“Sono abitata da un grido. Di notte esce svolazzando in cerca, con i suoi uncini, di qualcosa da amare. Mi terrorizza questa cosa scura che dorme in me; tutto il giorno ne sento il tacito rivoltarsi piumato, la malignità”. Questi brevi ma intensi e angoscianti versi sono scaturiti dalla penna di Sylvia Plath, poetessa e scrittrice statunitense, che oggi avrebbe compiuto 90 anni.

Considerata una delle voci più potenti ed emblematiche del panorama letterario americano del ‘900, Sylvia Plath nasce a Boston il 27 ottobre del 1932. La giovane Sylvia dimostra un talento precoce per la poesia e la scrittura tant’è che pubblica il suo primo componimento all’età di otto anni.

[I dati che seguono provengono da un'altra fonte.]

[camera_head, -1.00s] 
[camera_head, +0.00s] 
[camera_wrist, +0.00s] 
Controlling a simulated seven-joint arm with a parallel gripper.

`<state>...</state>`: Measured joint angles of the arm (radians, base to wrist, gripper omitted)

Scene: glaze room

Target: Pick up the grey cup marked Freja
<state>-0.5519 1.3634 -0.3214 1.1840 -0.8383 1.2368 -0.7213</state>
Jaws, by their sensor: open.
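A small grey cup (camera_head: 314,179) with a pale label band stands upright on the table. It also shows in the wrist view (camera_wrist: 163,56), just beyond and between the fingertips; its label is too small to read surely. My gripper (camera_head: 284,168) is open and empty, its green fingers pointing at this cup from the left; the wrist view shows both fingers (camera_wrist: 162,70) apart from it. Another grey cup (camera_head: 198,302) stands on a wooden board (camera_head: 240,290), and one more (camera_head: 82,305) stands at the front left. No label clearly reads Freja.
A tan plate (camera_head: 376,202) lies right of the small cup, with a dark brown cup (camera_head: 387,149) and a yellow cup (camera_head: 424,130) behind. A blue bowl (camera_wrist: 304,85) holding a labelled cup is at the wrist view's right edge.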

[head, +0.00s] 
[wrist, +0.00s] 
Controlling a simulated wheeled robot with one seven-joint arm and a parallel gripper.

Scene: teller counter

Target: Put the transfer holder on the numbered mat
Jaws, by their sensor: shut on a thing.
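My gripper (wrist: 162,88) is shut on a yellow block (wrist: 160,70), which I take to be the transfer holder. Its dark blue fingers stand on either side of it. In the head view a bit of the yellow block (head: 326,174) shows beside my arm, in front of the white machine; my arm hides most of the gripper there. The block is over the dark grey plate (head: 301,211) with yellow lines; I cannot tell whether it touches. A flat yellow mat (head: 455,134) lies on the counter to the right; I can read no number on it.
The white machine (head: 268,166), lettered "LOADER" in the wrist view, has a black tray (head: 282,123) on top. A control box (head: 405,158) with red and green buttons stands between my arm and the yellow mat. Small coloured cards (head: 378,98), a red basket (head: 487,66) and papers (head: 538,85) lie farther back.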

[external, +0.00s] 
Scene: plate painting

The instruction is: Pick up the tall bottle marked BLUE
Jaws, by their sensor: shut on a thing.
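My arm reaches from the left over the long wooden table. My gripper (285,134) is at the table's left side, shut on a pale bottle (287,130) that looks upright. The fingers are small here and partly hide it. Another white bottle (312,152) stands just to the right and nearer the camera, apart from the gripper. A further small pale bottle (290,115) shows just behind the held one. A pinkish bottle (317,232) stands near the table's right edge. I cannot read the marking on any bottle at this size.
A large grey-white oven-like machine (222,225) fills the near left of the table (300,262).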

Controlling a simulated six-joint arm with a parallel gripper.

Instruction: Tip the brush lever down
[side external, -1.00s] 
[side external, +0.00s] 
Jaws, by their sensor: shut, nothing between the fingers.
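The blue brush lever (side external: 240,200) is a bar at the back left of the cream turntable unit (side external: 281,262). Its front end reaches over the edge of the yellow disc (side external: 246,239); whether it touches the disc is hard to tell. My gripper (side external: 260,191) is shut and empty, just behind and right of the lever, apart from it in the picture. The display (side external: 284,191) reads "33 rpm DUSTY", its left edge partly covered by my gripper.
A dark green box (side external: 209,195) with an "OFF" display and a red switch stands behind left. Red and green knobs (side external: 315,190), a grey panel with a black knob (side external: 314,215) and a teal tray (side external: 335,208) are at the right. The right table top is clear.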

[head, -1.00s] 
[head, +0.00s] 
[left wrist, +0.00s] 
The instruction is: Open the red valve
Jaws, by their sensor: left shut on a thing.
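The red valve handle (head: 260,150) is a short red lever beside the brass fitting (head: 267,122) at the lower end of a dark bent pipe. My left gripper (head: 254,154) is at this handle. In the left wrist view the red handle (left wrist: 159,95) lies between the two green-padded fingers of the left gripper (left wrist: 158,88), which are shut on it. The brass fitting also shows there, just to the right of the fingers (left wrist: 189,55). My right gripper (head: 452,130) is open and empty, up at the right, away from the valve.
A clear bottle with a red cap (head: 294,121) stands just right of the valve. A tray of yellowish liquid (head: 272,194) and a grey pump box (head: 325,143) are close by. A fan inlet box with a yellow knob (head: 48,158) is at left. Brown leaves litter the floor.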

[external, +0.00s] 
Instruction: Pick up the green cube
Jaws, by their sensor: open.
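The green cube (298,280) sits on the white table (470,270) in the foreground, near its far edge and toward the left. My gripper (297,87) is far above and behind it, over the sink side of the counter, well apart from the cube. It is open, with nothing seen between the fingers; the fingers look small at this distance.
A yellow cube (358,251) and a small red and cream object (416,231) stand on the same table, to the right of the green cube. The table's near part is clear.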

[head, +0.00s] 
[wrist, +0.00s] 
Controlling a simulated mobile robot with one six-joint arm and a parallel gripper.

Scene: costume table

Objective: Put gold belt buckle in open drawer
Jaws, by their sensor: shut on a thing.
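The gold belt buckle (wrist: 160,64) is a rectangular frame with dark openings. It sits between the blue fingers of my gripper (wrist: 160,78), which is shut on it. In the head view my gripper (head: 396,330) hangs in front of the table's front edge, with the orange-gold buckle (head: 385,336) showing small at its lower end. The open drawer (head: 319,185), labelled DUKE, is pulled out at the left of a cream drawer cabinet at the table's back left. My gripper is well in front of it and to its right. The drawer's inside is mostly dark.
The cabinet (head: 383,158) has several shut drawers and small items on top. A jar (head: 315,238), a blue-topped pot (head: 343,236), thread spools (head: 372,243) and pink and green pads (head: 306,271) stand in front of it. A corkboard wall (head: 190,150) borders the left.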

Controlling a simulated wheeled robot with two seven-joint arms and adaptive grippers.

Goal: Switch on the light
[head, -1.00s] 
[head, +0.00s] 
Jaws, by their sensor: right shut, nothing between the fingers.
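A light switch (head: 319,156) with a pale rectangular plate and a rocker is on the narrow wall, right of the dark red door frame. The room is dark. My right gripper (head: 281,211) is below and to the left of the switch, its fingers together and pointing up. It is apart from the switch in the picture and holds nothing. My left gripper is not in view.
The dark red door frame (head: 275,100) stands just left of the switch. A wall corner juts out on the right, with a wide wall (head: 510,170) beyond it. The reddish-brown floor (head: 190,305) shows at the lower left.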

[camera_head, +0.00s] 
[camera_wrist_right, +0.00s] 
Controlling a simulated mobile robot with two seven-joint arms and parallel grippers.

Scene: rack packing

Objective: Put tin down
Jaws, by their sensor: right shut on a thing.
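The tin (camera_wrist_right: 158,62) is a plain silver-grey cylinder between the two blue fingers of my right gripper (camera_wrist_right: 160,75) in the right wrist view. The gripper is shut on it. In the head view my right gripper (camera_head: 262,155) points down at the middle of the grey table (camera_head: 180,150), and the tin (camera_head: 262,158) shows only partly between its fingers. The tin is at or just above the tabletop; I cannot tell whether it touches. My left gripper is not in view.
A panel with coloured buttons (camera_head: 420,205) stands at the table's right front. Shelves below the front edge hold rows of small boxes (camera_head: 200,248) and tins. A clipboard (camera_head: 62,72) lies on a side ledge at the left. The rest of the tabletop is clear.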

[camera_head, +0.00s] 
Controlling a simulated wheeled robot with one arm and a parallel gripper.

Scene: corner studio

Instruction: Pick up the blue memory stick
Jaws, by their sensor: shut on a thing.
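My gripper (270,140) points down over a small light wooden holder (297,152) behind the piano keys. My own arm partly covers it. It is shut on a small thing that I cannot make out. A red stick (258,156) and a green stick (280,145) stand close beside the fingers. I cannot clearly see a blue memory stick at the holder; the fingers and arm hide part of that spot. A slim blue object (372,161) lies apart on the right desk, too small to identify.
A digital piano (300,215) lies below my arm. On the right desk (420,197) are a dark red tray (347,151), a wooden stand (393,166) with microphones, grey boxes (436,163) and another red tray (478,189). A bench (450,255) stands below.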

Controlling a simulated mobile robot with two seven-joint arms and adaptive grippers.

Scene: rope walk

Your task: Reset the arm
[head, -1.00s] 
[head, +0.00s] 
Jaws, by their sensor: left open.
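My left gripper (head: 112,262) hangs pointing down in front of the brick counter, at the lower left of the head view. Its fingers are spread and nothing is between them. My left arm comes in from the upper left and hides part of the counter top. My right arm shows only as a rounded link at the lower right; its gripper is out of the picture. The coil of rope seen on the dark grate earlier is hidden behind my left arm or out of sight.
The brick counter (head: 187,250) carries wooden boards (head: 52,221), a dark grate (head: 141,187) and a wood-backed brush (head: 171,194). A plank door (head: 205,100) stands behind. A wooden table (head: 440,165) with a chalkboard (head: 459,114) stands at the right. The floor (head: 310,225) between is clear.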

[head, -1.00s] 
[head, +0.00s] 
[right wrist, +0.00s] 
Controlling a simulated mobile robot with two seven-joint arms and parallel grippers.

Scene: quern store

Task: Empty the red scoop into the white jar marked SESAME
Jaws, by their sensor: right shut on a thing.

Sylvia è una studentessa molto brillante e, grazie al suo talento, riceve numerosi premi. Uno di questi la porta fino a New York in qualità di ospite di una importante rivista del tempo. Tuttavia, la vita frenetica della Grande Mela e l’ipocrisia che vi riscontra hanno effetti devastanti sul suo già fragile equilibrio psichico.

L’equilibrio psichico molto precario la porterà nella sua vita adulta a soffrire di violenti attacchi di depressione intervallati da periodi di forte vitalità.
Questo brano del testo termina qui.